I finish a fair number of games. As someone who reviews them — not for a living, mind you, but as a hobby — there’s something of a responsibility that comes with picking up a game that I’m going to be writing about. I should put in some requisite number of hours, and if I don’t finish the game, I darn well better have put in enough time to have a pretty clear idea of what it’s all about. So yes, I finish them, and I finish plenty.

What I don’t do is finish them for fun. Especially the big ones.

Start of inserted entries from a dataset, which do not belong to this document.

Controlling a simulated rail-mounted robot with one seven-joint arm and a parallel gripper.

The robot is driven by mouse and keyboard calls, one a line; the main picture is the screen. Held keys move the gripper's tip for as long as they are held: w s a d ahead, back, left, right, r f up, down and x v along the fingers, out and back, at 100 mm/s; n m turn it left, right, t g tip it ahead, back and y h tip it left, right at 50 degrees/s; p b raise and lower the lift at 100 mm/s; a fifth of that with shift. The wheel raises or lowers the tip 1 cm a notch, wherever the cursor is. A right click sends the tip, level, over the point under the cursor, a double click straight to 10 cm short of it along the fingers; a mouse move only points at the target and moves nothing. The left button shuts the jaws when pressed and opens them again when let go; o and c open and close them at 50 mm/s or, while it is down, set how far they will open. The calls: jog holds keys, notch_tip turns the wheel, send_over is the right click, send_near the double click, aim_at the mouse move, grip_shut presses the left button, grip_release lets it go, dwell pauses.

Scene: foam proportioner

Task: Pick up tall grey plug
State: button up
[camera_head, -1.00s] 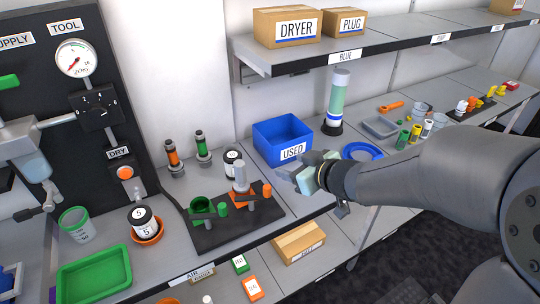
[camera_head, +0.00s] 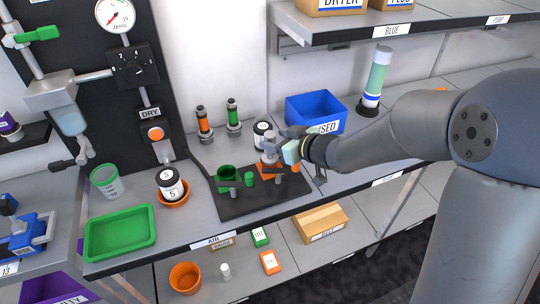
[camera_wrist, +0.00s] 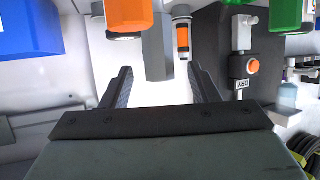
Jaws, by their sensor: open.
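The tall grey plug (camera_head: 269,156) stands upright on the black stand (camera_head: 235,206), its upper part partly covered by my gripper in the head view. My gripper (camera_head: 275,143) is beside the plug's upper part. I cannot tell whether a finger touches the plug.
A green cup (camera_head: 228,175), a short green plug (camera_head: 249,179) and orange parts share the stand. Behind are an orange vial (camera_head: 204,124), a green vial (camera_head: 233,116) and a black-and-white jar (camera_head: 263,132). A blue bin (camera_head: 317,106) stands behind right. A green tray (camera_head: 120,234) lies left.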

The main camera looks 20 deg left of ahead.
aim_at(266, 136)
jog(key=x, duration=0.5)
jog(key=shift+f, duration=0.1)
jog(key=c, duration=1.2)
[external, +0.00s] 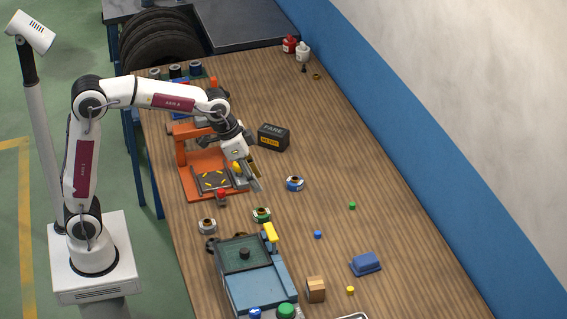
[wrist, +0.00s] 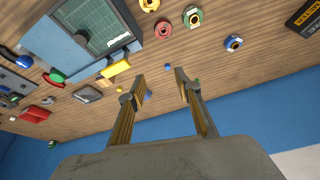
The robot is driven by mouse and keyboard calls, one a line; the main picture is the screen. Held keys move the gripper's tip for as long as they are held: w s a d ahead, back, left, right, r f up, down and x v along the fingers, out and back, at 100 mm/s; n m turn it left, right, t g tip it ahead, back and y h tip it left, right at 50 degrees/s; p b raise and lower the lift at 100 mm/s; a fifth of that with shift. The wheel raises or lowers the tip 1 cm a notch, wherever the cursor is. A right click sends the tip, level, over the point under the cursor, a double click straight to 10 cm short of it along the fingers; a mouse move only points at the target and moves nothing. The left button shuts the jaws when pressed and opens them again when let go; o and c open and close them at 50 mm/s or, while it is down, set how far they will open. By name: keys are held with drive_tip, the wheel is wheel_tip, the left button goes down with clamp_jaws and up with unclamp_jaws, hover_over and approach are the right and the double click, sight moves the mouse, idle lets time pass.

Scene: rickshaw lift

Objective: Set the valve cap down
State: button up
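Several small coloured pieces lie loose on the wooden bench; I cannot tell which, if any, is the valve cap. They are a green one (external: 352,205), a blue one (external: 317,234) and a yellow one (external: 350,290). The blue one (wrist: 168,67) and yellow one (wrist: 119,89) also show in the wrist view. My gripper (external: 257,186) is above the bench, beside the orange fixture (external: 185,150). In the wrist view my gripper (wrist: 160,85) has its two fingers well apart, with nothing visible held between them.
A blue-ringed part (external: 295,184), a green-ringed part (external: 262,215) and a grey-ringed part (external: 207,226) stand near the gripper. A black box (external: 273,137) is behind. A blue machine (external: 255,285) fills the front left. The right side of the bench is mostly clear.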

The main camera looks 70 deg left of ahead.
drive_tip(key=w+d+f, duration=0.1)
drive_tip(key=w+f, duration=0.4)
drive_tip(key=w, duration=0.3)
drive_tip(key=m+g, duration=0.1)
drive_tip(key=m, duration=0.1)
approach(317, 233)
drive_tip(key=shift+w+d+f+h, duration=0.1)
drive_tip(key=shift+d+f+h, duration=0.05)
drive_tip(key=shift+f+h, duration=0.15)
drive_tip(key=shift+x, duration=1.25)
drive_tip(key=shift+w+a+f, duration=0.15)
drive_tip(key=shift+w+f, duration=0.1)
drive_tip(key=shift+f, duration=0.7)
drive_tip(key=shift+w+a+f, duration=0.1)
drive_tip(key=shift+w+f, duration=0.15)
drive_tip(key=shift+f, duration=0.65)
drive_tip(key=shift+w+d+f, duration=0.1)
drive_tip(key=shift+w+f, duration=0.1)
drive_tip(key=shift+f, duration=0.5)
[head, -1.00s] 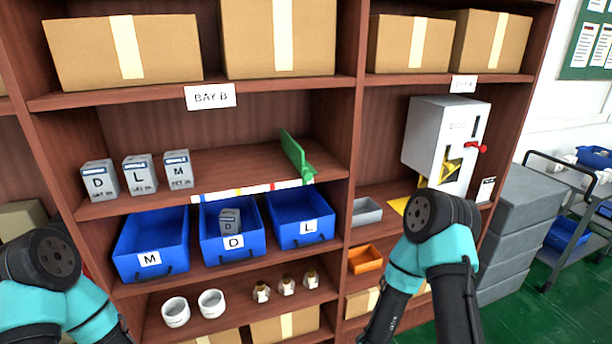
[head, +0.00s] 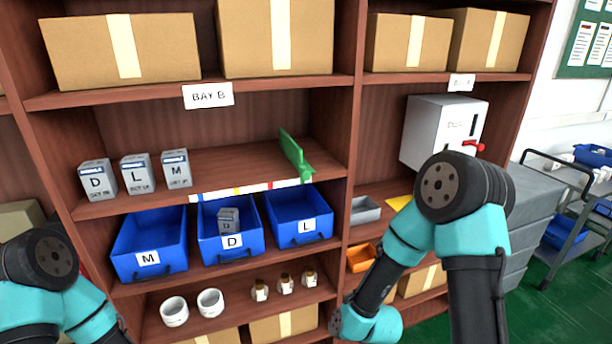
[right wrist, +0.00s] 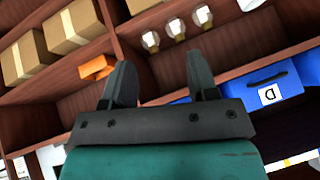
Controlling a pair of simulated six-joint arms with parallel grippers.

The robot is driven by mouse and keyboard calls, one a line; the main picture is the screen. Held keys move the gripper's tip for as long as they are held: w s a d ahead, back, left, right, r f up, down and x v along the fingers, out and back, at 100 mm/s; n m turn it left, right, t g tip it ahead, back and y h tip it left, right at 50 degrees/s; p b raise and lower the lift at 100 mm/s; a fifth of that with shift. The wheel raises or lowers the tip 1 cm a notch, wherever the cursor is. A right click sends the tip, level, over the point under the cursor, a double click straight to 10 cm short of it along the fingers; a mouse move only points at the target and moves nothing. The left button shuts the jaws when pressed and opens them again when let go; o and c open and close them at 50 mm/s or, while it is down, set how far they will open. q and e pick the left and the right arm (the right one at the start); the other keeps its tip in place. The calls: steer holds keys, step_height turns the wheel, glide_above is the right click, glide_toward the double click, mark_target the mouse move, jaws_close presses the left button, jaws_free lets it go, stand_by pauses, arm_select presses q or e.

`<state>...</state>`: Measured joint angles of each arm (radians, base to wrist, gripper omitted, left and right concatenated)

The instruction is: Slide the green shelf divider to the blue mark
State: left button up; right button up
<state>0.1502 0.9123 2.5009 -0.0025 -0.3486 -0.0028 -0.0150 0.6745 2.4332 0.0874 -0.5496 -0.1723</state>
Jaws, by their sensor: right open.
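The green divider (head: 296,157) stands upright near the right end of the middle shelf in the head view, its handle end at the front edge. My right gripper (right wrist: 160,82) is open and empty in the right wrist view, facing the lower shelves, apart from the divider. The divider is not seen in that view. My left gripper is not in view; only my left arm shows.
Grey boxes (head: 137,174) marked D, L and M stand at the left of the divider's shelf; the shelf between is clear. Blue bins (head: 150,247) sit below. A white dispenser (head: 430,130) is at right.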

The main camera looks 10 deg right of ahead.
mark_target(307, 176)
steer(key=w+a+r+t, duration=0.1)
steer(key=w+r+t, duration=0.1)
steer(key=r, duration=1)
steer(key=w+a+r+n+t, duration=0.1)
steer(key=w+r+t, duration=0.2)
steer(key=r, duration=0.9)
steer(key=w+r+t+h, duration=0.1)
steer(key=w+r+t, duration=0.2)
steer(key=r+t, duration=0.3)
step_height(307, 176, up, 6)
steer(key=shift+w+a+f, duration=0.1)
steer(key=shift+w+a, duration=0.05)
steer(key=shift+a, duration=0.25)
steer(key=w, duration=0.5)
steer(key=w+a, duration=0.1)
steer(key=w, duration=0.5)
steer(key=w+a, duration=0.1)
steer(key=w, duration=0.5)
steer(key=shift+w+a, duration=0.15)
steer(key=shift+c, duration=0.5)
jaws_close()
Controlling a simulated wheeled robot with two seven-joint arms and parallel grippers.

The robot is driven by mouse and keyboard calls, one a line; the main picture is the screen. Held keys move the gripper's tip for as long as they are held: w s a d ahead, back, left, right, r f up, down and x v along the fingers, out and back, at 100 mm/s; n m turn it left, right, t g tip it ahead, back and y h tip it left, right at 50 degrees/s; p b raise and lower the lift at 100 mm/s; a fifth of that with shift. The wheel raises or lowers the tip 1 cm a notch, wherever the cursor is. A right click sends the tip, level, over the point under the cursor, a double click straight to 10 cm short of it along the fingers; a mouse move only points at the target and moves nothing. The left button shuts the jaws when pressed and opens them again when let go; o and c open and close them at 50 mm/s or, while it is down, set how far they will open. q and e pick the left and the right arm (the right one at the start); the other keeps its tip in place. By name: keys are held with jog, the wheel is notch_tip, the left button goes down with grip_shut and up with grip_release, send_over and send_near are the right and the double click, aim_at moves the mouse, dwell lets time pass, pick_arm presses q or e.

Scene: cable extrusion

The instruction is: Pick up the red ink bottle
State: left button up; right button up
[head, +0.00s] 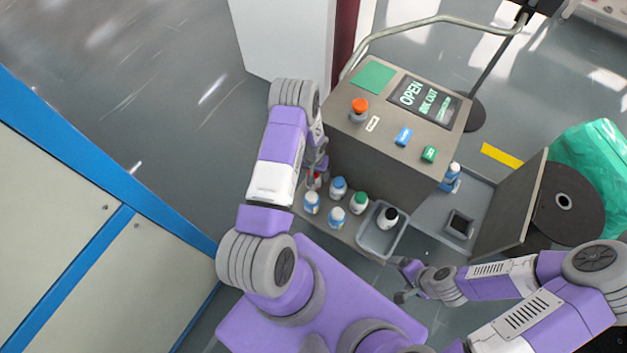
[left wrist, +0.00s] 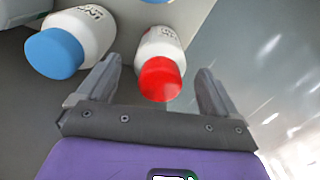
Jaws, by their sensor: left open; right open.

I’ll be honest, I can’t remember the last time I’ve taken on a game that carries with it a long-term time commitment and just put in the hours necessary to beat it, not because I felt like I should, but just because I wanted to. Any time someone asks me what my favorite genre of game is, I’ll say…well, I’ll say shmups (and I have theories as to the reason for that that I’ll go into another time), but running a close second is RPGs. Which is stupid, because I can’t remember the last time I picked up an RPG — even one that I’m supposed to be reviewing — and just straight-up finished it. Well, maybe Final Fantasy Crystal Chronicles: The Crystal Bearers, but that little 10-hour adventure-RPG thing barely counts.

Most of the reasons for this are listed in this site’s previous post, which could be summarized as “life happens”. Inevitably, things get busy, I put game X down for a while, and Lord knows it’s tough to pick up an RPG that’s been lying dormant for two weeks when there’s, say, a new Halo sitting unopened on the kitchen counter. This is where I fight the urge. This is where I will myself to pull in enough experience to be something like an authority in a genre I purport to love.

Here’s what I’m going to do: I’m going to pick up a game, and I’m going to document the playthrough in a series on this site. It will be called “Finishing”, and it will be a running log of my attempts to finally keep some of the long-term commitments I try to make when I pick up these games.